Other items you will want to take to a Shooting Event:

Your Gun(s) (what ever the rules call for and the one you shoot best)
A Shooting Bag to put all your Shooting Items in to carry and store them in
Extra Magazines for the guns you are taking to the event
150 - 200 rounds of ammo (marked with a permanent marker on the bottom if you reload, marked for sorting after the event ~ mark uniquely)
Your Holster for that Gun (check rules for the type needed per event)
Your Eye Protection
Your Ear Protection
Shooting Gloves if you use them
Lawn Chairs (you might throw in an extra for someone that has forgotten theirs)
Shade Tents (open sided) if you have them
Small Table, like Camp Site Table
Jacket ~ Coat and gloves and such for a cool day (it might get late in the day if many competitors are shooting)
A sandwich and something to drink (not all shooting areas serve food)
Thermos with your favorite Warm Beverage in the cooler weather
Extra Water in the warmer weather (you will be out all day, stay hydrated)
Sunscreen and or a Hat with a Brim

Wear Closed Toes Shoes and be able to cover your gun with your shirt of jacket if the rules call for concealed.


Blake Steel Rack  2013-05-26

Deron and I have competed for many years at a lot of different types events and it never ceases to amaze us the amount of people that show up at events that do not understand the rules, than when they lose, they are angry. If there are rules for the Organization you shoot with, know them. Copy them off the Internet and read them, reread them. Carry them with you to the competition. When you have your Shooters Meeting, be there, be sure you understand the rules, don't be afraid to ask questions about the rules if you are unclear, and pay attention to the way you are moving and shooting to make sure you stay within the rules the Club has set up.
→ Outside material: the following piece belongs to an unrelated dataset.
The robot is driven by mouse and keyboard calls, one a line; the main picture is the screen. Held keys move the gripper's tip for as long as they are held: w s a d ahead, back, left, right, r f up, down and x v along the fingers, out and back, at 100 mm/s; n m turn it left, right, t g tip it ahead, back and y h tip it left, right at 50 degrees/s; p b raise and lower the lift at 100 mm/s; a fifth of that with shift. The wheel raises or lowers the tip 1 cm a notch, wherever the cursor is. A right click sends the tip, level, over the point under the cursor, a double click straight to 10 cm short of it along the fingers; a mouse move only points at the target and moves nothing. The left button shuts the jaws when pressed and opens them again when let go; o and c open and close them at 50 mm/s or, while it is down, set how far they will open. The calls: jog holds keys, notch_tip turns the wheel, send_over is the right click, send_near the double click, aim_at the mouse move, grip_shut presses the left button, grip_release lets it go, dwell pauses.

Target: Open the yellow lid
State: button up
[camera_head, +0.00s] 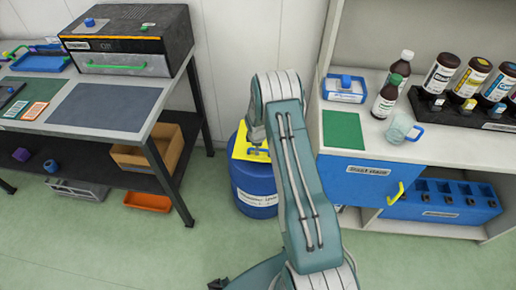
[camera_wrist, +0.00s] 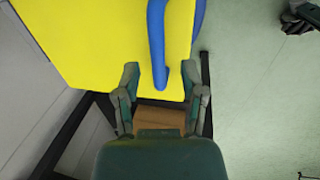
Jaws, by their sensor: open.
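The yellow lid (camera_head: 239,146) lies on top of a blue drum (camera_head: 254,184) on the floor in the middle of the head view. In the wrist view the lid (camera_wrist: 100,45) fills the upper left, with a blue handle (camera_wrist: 157,40) along its right part. My gripper (camera_head: 257,149) is over the lid, and my arm hides the lid's right side in the head view. In the wrist view my gripper (camera_wrist: 163,82) is open, and the handle's near end shows between its fingertips. I cannot tell whether the fingers touch the handle.
A bench (camera_head: 172,105) with a shelf stands left of the drum. A white counter (camera_head: 385,137) with several bottles and a blue drawer (camera_head: 350,178) with a yellow handle is close on the right.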

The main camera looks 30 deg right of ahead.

Take advise and criticism well. I have been cautioned about my gun muzzle and my trigger finger on the shooting line. You might not even realize you are doing things incorrectly. (I sure did not) When someone calls you on it, they are not trying to be mean, or act superior, and they are not out to win the match over you, they are not "tattle tales". They want a safe area to shoot in and want you and everyone else there to be safe. You can also be not only disqualified for muzzle and trigger fingers in the wrong area, but be asked to leave the site. Just be careful and if warned, take it well. It is easy when nervous and excited to have your fingers in the wrong area, and not notice you have your muzzle out of the safe areas. We can all make mistakes. We can all continue to learn.


Marna Kneeling  2013-05-26

Please keep Safety above everything else. Listen to what the Event Persons are telling you. Load you gun only in the areas where it is allowed. Put your gun safety on. Even if you have been shooting for over 50 years and never miss a bullseye, don't get careless. If the Event Persons tell you not to have your gun loaded except while shooting on the range. Listen to them. Safety First, Safety Foremost!

Wear your ear and eye protection. Take the best set you own. There is a lot of shooting of all caliber of guns, some very loud, all day long. It is hard on your ears. Long sleeved shirts can keep your arms from being burnt, if shooting on a team, by the shells coming out of their pistols. Long sleeves will also keep you from being sunburned.


First Course Of Fire  2013-05-26

When you go to these events you are going to meet new people that enjoy the same sport you do. There will be conversations about guns, ammo, reloading, shooting areas, the competition, other competitions, and all that fun stuff we love to talk about. Don't see the folks at these events as your competitors, or as your enemies, looking for faults in all they do. See them as potential friends, shooting companions, competitive and other, and you never know, there are many women shooters these days and you might just meet your spouse at these events.


Most Shooting Competitions are put on by a Club. Join and support the Clubs in your area, otherwise, next week, next month, next year, there will not be a Club or Competitions, because the Club can not afford to put the events on. Also, jump in and help put stuff away when the club is finished shooting. Don't, of course, pick up another persons guns or shooting items unless asked, but help with the targets and picking up all the shells after the event. Stay and visit with and get to know the folks. Have fun. Winning and Loosing all aside, meet the people, get to know the people. Again, have fun!


Above all else, well, not above Safety, but above all other things like, who shoots the best, who won, who has the KOOOOOLEST gun, who knows more about guns than Smith & Wesson, who brought the best cake, as well as above all the nerves you are feeling (especially if it is your first or second Competitive Shooting Event) Relax and Have A Good Time with the others Shooters and on the Range. Enjoy the moment, meet friends, find out when the next event is scheduled.


If you have been outdoors shooting all day, you are going to be hungry...even if you brought your lunch. Unless you are in a hurry or need to be somewhere after the Shoot is over, ask the group or anyone in the group of shooters, to join you, dutch treat, at a Restaurant not too far from where you are shooting. Even a Fast Food Place. It is about the friendships more than the food. Get to know the folks. Have fun. Go out of a bite after and enjoy.